I had a Shakespeare prof who talked about how Big Willy's plays took way too long to run their course in the modern era. Supposedly back at the dawn of the 1600s they went off inside of two hours. They can run four hours these days.
His point was that the plays were more accessible in two-hour form.
I tend to think the same applies to baseball. There's no reason for a nine-inning game with less than 10 total runs to exceed 150 minutes. If they make a few rules to cut down on the dead spots and keep the game moving, that's more than fine by me.
I'm a fan of keeping hitters inside the box. I also think teams should be allowed only one mid-inning pitching change per game. Forget about the James run-allowed loophole. IMO you'd see a far sturdier type of reliever if that were the rule, not to mention that it would add strategy and excitement to the mix. Does the manager use his lifeline now or should he wait? Is this reliever about to blow what once seemed like an easy win?

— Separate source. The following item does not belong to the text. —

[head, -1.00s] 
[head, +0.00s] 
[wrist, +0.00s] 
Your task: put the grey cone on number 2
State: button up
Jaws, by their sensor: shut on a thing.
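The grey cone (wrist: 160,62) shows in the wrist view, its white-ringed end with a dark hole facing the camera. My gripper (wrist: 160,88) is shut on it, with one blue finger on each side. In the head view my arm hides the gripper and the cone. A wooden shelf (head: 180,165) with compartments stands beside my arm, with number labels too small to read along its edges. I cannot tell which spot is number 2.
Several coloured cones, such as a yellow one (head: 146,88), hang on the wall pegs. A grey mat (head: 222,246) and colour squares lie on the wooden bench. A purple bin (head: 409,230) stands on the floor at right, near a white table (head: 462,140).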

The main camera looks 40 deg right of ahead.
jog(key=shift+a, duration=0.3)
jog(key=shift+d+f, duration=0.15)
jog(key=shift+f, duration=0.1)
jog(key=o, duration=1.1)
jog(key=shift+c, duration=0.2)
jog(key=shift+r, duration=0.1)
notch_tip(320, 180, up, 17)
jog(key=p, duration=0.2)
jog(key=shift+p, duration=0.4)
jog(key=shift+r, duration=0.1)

Maybe you let a replacement come in after four runs or so cross the plate, but otherwise get out on the mound and play baseball.
James called the '80s the most exciting baseball ever played.
I think the heyday probably stretched from 1975-1993, though I'm probably a little generous in including the late '70s. Those years were spent with a few dominant teams ruling the roost, though they set the template for punch and run baseball.